Le sujet est ultrasensible. Les questions d’urbanisme inquiètent ou mobilisent nombre de riverains au gré des programmes immobiliers depuis des années dans la cité lacustre. Car construire à Annecy n’est pas une mince affaire. Mais alors comment «bien construire» ? Telle est l’ambition que se sont fixée les nouveaux élus arrivés aux manettes en 2020, et qui n’avaient pas été avares de critiques sur la "bétonisation" de la ville» lors des dernières élections municipales.
« Une logique d’embellisseurs » :
Pour tourner la page, ils ont mis en chantier un guide en s’adjoignant les services d’experts et en invitant les professionnels de la construction à des ateliers. La démarche a été lancée début 2021 et s’est accompagnée, en parallèle, d’une vingtaine de refus de permis de construire, déclenchant l’ire des promoteurs. Un peu plus d’un an après, ces derniers – comme les autres acteurs du secteur – ont été conviés à une grand-messe, mardi 3 mai à Cap Périaz, pour la présentation de ce fameux « Référentiel du Bien construire Annecy ».
Ce que le maire d’Annecy, François Astorg qualifie « d’outil mais aussi [de] méthode claire et volontariste ». L’idée étant de faire venir les promoteurs autour de la table en amont du dépôt du permis de construire, pour étudier leur projet à travers le prisme de ce document-cadre, qui émet toute une série de préconisations pour les futurs immeubles (mixité sociale, végétalisation, mobilités… ; lire par ailleurs).
Car il faut encore produire des logements – pour faire face à la forte demande sur le territoire annécien –, mais les penser différemment, à l’aune du réchauffement climatique, estime l’exécutif. « Nous ne sommes plus dans une logique politique de bâtisseurs mais d’embellisseurs », déclare Nora Segaud-Labidi à la tribune. Et la puissance publique veut se faire entendre des aménageurs. « Il faut arrêter de croire que le marché va pouvoir répondre aux besoins », juge l’adjointe à l’aménagement durable et à l’habitat.

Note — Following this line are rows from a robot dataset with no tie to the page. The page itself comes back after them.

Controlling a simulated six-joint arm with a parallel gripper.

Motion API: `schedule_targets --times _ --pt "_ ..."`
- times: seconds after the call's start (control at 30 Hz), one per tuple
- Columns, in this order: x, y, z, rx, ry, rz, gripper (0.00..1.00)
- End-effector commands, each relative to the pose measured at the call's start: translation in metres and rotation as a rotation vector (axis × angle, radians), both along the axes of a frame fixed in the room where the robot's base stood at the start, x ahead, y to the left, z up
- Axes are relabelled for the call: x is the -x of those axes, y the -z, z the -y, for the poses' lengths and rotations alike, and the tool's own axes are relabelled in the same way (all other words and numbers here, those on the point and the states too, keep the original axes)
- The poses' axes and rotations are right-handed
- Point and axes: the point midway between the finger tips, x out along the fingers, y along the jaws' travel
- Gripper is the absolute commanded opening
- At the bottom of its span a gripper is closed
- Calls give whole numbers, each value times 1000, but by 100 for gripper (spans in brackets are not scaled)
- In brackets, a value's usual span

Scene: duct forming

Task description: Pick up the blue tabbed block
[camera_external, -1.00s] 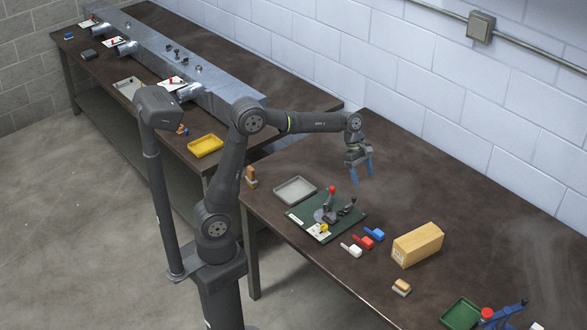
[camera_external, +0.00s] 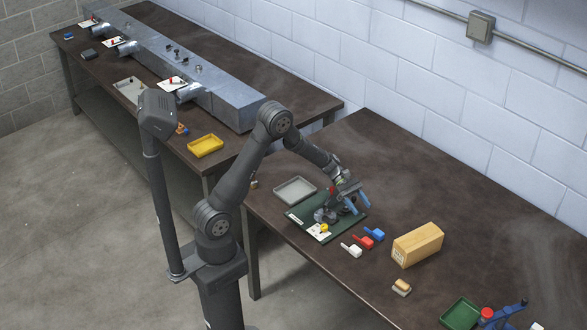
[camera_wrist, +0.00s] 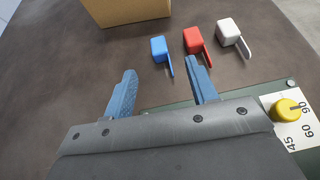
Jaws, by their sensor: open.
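The blue tabbed block (camera_external: 375,234) lies on the dark table, just off the right side of the green board. In the wrist view the blue tabbed block (camera_wrist: 159,49) lies ahead of my fingertips, its thin tab pointing down and right. My gripper (camera_external: 357,199) is open and empty, tilted above the green board, up and left of the block. In the wrist view my gripper (camera_wrist: 160,80) shows its two blue fingers spread apart, not touching the block. A red tabbed block (camera_wrist: 193,41) and a white tabbed block (camera_wrist: 229,32) lie in a row beside it.
A cardboard box (camera_external: 418,245) stands right of the blocks. The green board (camera_external: 294,214) carries a clamp device (camera_external: 326,214) and a yellow knob (camera_wrist: 286,108). A grey tray (camera_external: 294,190) sits behind it. A wooden-topped piece (camera_external: 401,287) lies in front of the box.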

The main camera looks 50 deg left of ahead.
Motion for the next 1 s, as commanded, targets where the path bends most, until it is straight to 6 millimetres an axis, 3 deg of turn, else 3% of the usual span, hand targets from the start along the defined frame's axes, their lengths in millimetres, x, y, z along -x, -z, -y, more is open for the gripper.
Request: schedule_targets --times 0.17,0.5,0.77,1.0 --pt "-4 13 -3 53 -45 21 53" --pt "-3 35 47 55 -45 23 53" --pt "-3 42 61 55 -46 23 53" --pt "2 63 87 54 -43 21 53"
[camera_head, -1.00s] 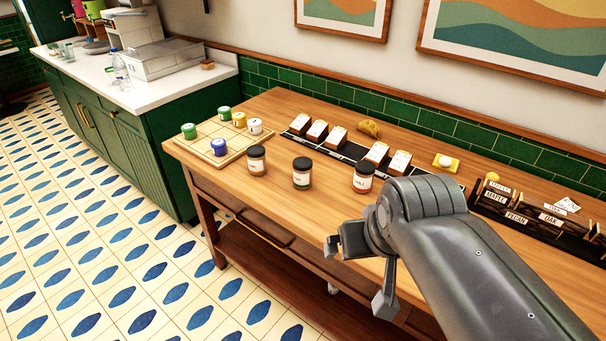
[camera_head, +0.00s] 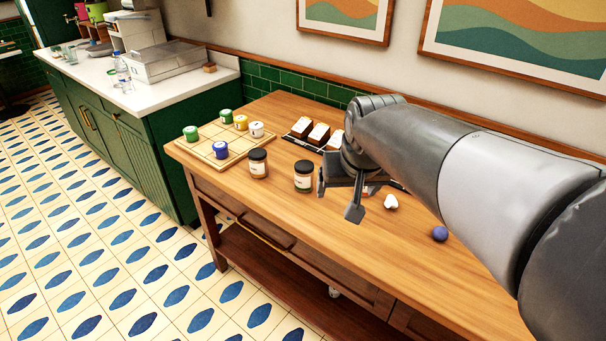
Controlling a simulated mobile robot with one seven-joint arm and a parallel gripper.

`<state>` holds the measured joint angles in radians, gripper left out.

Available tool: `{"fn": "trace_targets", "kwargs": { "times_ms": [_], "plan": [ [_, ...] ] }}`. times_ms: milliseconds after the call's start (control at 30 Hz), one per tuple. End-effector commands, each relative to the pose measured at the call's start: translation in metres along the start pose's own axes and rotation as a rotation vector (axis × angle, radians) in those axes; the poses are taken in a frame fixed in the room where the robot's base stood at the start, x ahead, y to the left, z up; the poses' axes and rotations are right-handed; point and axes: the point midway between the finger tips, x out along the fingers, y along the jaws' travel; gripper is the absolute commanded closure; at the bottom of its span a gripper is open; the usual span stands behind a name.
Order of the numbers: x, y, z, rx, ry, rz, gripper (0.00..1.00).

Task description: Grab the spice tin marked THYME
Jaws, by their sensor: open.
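Three dark-lidded jars stood in a row along the front of the wooden table. The left jar (camera_head: 258,163) and the middle jar (camera_head: 303,176) show pale labels, too small to read, so I cannot tell which is marked THYME. The third jar, right of the middle one, is now mostly hidden behind my gripper. My gripper (camera_head: 338,197) is open and empty, just right of the middle jar in the picture. One finger appears close to that jar; I cannot tell whether they touch.
A wooden board (camera_head: 207,151) at the table's left holds several small coloured-lidded pots, one of them blue (camera_head: 220,149). Wooden blocks with cards (camera_head: 319,134) stand behind the jars. A white piece (camera_head: 390,202) and a purple ball (camera_head: 440,233) lie right of my gripper. The front middle is clear.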

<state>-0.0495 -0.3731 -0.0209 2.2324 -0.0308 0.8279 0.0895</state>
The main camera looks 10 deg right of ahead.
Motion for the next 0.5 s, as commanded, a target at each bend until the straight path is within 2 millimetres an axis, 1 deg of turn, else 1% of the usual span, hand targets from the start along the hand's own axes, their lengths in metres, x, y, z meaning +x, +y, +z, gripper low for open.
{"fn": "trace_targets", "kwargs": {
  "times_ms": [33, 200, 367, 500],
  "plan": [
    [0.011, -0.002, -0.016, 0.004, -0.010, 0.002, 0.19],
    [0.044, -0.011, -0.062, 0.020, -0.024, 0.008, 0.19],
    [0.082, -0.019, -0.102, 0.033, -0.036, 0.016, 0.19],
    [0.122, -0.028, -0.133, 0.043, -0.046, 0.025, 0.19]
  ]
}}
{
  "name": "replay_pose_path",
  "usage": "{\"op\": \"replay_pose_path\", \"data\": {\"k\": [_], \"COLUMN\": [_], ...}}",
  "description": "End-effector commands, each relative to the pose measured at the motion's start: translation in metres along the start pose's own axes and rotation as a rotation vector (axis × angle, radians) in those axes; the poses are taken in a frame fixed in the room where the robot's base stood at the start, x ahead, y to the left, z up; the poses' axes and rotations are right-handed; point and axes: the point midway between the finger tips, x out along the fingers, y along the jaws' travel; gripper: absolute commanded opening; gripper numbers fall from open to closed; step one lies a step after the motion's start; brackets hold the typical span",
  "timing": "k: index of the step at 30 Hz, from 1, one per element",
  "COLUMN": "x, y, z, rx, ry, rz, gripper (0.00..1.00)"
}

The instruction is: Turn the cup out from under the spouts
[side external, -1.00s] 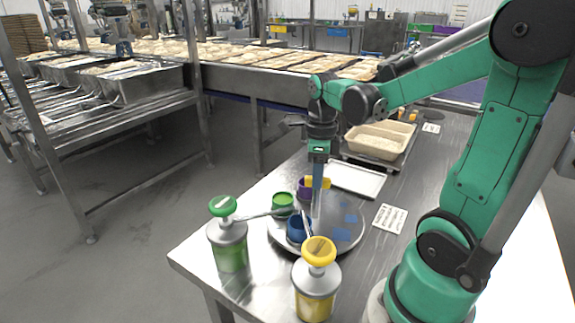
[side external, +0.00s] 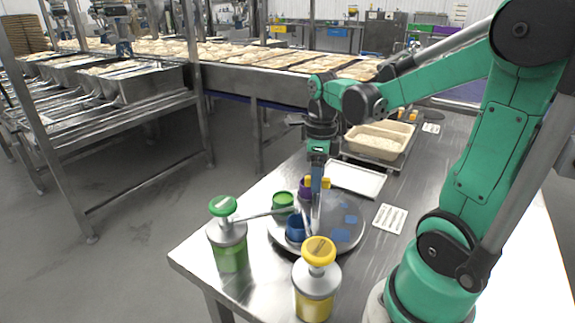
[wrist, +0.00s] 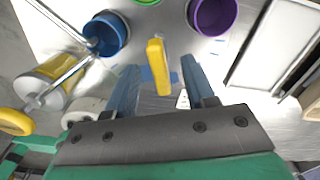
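A blue cup (side external: 297,228) stands on a round metal turntable (side external: 345,238), with the ends of two thin metal spouts over it. It shows with both spout ends at upper left in the wrist view (wrist: 112,38). A green cup (side external: 283,201) and a purple cup (side external: 304,190) are also on the turntable. A yellow upright bar (wrist: 157,66) stands between my gripper's fingers. My gripper (wrist: 159,66) is open, with a visible gap on each side of the bar. In the side view my gripper (side external: 317,196) points down over the turntable and partly hides the bar.
A green-topped pump bottle (side external: 229,245) and a yellow-topped pump bottle (side external: 315,285) stand at the near table edge. A white tray (side external: 356,180) and a bin of rice (side external: 378,146) lie behind. A white label card (side external: 390,218) lies right of the turntable.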

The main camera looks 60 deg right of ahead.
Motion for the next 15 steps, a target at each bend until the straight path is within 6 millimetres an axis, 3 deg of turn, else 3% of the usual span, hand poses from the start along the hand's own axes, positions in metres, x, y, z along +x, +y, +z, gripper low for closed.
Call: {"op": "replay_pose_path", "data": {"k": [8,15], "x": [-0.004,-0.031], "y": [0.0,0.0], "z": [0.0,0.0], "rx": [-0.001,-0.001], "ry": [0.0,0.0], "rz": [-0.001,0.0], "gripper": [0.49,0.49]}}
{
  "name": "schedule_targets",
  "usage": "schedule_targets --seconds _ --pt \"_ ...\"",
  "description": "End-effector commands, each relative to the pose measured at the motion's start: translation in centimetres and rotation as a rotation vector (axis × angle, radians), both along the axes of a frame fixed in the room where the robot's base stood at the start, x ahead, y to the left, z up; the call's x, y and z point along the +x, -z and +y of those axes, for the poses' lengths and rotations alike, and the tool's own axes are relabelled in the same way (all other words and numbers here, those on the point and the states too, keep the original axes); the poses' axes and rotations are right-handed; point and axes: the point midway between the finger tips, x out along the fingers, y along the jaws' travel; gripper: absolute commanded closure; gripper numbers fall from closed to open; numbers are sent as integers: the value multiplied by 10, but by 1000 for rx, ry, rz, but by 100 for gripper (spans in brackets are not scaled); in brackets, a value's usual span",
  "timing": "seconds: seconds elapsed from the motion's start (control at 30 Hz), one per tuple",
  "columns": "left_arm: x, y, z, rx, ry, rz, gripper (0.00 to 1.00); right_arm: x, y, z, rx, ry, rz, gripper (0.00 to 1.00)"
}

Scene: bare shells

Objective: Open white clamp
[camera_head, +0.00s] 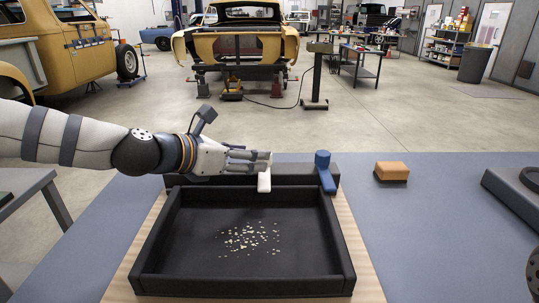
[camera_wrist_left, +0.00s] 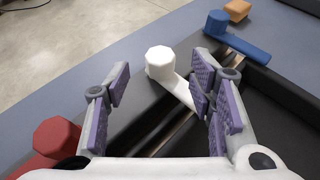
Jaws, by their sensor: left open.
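The white clamp (camera_head: 264,183) sits on the black bar at the back edge of the black tray (camera_head: 154,240). In the left wrist view the white clamp (camera_wrist_left: 160,62) shows a faceted knob and an arm pointing toward the tray. My left gripper (camera_head: 266,160) reaches in from the left, level over the bar, and partly hides the clamp in the head view. In the left wrist view my left gripper (camera_wrist_left: 163,85) is open, with one finger on each side of the clamp; I cannot tell whether they touch. My right gripper is not seen.
A blue clamp (camera_head: 325,172) stands right of the white one on the bar. A red clamp (camera_wrist_left: 52,140) shows at lower left in the wrist view. Small pale bits (camera_head: 250,238) lie in the tray. An orange block (camera_head: 391,170) sits on the blue-grey table (camera_head: 430,230), clear around it.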

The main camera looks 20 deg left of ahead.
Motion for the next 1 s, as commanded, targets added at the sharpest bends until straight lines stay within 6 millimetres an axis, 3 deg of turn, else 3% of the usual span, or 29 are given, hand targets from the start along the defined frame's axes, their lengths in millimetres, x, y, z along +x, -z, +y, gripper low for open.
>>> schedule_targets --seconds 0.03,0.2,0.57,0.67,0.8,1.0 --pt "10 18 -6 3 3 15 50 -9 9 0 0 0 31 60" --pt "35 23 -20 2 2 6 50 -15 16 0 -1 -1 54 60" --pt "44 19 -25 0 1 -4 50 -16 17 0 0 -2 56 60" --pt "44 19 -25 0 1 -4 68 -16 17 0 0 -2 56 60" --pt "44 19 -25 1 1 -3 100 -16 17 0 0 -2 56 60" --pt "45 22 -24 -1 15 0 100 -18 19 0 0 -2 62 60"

PLU, concertation… les doutes des professionnels :
Cette « nouvelle ère » laisse pour autant les professionnels annéciens dubitatifs. S’ils partagent la nécessité de repenser l’aménagement de la ville, ils défendent les projets sortis de terre par le passé. « On n’a pas de catastrophe architecturale à Annecy », soutient Grégory Monod, le président du pôle habitat de la Fédération française du bâtiment (FFB). Et Sébastien Aldao, promoteur d’Alpéa, de renchérir : « Les promoteurs respectent les lois. Il y en a 6 000 quand on construit un logement, c’est contraignant. »
Surtout, ils s’interrogent sur l’application concrète du nouveau référentiel. « Il est impossible de faire un projet sur Annecy qui respecte les 75 pages », juge Sébastien Aldao. Et puis, cette charte a des limites réglementaires. « C’est le PLU [plan local d’urbanisme, NDLR] qui fige les hauteurs », rappelle l’architecte Philippe Panero, en constatant que les nouveaux critères feraient perdre un étage à un de ses clients.
La volonté de renforcer la concertation avec les habitants inquiète aussi. « On ne va pas construire les opérations en fonction des avis des voisins », martèle Vincent Davy, président de la Fédération des promoteurs immobiliers (FPI) des Alpes, même s’il admet qu’il faut « de la pédagogie ». De toute façon, « avoir un foncier accessible, c’est le maître-mot », lance Antoine Machado, président-fondateur du promoteur Priams. Sans cela, « toutes nos bonnes intentions collectives n’auront pas d’écho », avertit-il.
Un cadre qui n’est pas encore figé :
« Tous les curseurs ne vont pas pouvoir être cochés », reconnaît Nora Segaud-Labidi, interrogée par l’Essor, mais l’idée est de remplir « un maximum de cases ». Et surtout qu’il y ait « une prise de conscience ». Reste maintenant à savoir comment ces «bonnes pratiques» vont s’intégrer dans le futur PLUi habitat mobilités bioclimatique du Grand Annecy en 2025, alors que les documents d’urbanisme actuels des six communes déléguées d’Annecy sont devenus « complètement obsolètes ». Ce qui est certain, en revanche, c’est que les constructions ne sont pas près de s’arrêter. « Nous n’aurons d’autres choix que de densifier. On ne va pas dire aux gens : ne venez plus. La question est où ? », admet François Astorg face aux promoteurs annéciens.
Les chiffres sur le secteur du Grand Annecy :
602 Mises en vente de logements collectifs neufs en 2021 (-18,5 % par rapport à 2020).
838 Réservations de logements collectifs neufs en 2021 (+7,3 %).
Source Enquête sur la commercialisation des logements neufs (ECLN).